Thursday 14 January 2016

Great to see Leonardo di Caprio finally get acknowledgment at the Golden Globes for a great performance in The Revenant (see last week's blog). Not to mention Innaritu for Best Direction and Best Film. This week another slew of top quality films releases. Here goes!



Carol
Director: Todd Haynes
Length: 118 mins


Carol (Cate Blanchett) is an elegant 1950s housewife who gets herself intimately involved with a younger woman, Therese, (Rooney Mara) who works at a department store but aspires to be a photographer. Director Haynes handles this intense love story, set in an era when lesbian relationships were not spoken of, with delicacy, style and poignancy. The look of the era is magnificent, as are the two leads, Blanchett with her cool, slightly aloof demeanour, and Mara bringing an innocence and heartbreak to  Therese, smitten and totally in love with an older married woman. Prepare to be swept up in a compelling love story!

Totally worth seeing!

For a full review from Bernard Hemingway (not as smitten as I):
http://www.cinephilia.net.au/show_review.php?movieid=5957


Serial (Bad) Weddings
Director: Philippe de Chauveron
Length: 97 mins


For someone who generally doesn't enjoy French comedy, I really loved this film I just stumbled upon (it was previously part of the Jewish International Film Festival, but now has a small release). 
The Verneuil family (white, blue-blood French and Catholic) has four daughters. One is married to a French Chinese, another to a French Arab, and another to a French Jew. At family gatherings the prejudices flow fast and furious, but finally a truce bordering on friendship is reached, that is until the fourth daughter decides to marry a French African. This film has achieved what unIndian and Alex and Eve tried, in an Aussie context, unsuccessfully to do. It is charming, consistently funny, delightfully captures (without offence) various ethnic traits, and by the end is incredibly touching. A real winner. 

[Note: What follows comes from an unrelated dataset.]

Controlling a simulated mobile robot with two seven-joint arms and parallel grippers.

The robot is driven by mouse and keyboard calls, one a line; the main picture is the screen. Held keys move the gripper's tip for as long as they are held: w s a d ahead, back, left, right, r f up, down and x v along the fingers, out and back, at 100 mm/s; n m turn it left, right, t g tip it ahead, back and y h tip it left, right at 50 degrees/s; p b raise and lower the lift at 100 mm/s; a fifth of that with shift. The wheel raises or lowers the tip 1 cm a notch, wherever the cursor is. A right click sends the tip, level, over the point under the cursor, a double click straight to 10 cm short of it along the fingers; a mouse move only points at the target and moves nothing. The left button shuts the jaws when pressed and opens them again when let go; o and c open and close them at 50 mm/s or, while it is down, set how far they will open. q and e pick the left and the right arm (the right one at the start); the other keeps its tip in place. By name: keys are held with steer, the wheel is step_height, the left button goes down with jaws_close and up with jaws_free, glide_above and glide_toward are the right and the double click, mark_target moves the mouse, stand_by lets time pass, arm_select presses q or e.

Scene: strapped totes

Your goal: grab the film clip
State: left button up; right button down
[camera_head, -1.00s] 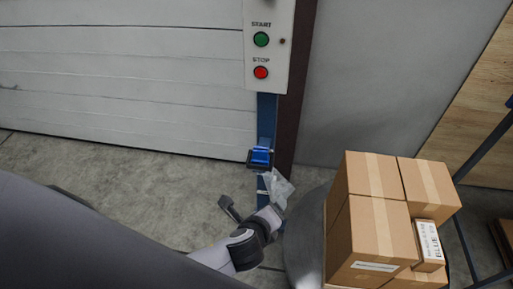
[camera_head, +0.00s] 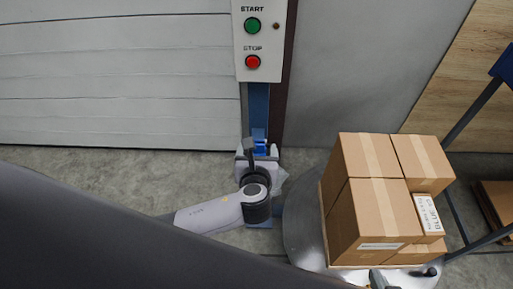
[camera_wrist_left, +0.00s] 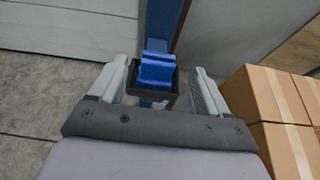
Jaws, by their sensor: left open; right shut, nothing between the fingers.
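The film clip (camera_head: 260,146) is a blue block in a small black holder on a blue post below the button box. In the left wrist view the blue clip (camera_wrist_left: 157,70) shows between the two fingers, with the black holder under it. My left gripper (camera_head: 257,153) is open around the clip's sides, with gaps visible on both sides in the wrist view. In the head view my wrist hides the lower part of the holder. My right gripper (camera_head: 382,281) is only partly in view at the bottom edge, shut and empty.
Stacked cardboard boxes (camera_head: 370,216) stand on a round grey turntable (camera_head: 305,238) to the right. A white button box (camera_head: 261,40) is above the clip. A shutter door (camera_head: 110,80) is behind at left.

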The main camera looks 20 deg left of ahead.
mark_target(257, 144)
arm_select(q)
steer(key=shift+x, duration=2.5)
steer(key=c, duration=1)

Absolutely worth seeing. (Elsternwick's Classic still has it for another week at least)

The Big Short
Director: Adam McKay
Length: 130 mins


This one is really ahead of the pack, with an eye-popping cast of Christian Bale, Brad Pitt, Steve Carell and Ryan Gosling. Even if you feel you are an econo-klutz (someone with zero knowledge of markets and financial crises), you can still be highly entertained and thrilled by this ingenious film, which takes a comedic/dramatic approach to what happened when the bum fell out of the US housing market, precipitating the GFC. The four leads play a quartet of prescient guys who saw what was about to happen, and as the big bankers and brokers shafted Mainstreet US citizens, these guys shafted the Wall Street financiers, and in the process made a fortune for themselves. The film is funny, well scripted and yet another worthy addition to the many films inspired by the economic dramas of 2008. 

Absolutely worth seeing!

For a full review from Chris Thompson:
http://www.cinephilia.net.au/show_review.php?movieid=5951


The Hateful Eight
Director: Quentin Tarantino
Length: 187 mins


People seem to love or hate Tarantino's films. He's a maestro when it comes to blood and gore, and this one is no exception. A stagecoach carrying bounty hunter John Ruth (Kurt Russell), and his prisoner Daisy Domergue (Jennifer Jason Leigh) is flagged down first by Major Warren (Samuel L Jackson), then by Chris Mannix (Walter Goggins) who is on his way to Red Rock to become the next Sheriff. A blizzard forces them to hole up at a Wyoming inn where a quartet of questionable characters is already esconced - an English toff, a cowboy, a Mexican and a retired General, played by Tim Roth, Michael Madsen,  Demian Bichir and Bruce Dern. These eight live up to the title - they are each totally despicable in their own way. Misogynistic violence towards Daisy is rampant, racist remarks flow, as does the blood in the film's second half. It's all shot in  old-fashioned 70 mm, so looks stunning, the acting is universally great, Ennio Morricone wrote the evocative music, there's a lot of wit in the script, and Tarantino is a master craftsman, but with an almost adolescent delight in over-the-top violence.  The film may be trying to make some philosophical points about American history and race relations, but Django Unchained did it better. 

Worth seeing, if you love blood and gore - or are a die-hard Tarantino fan!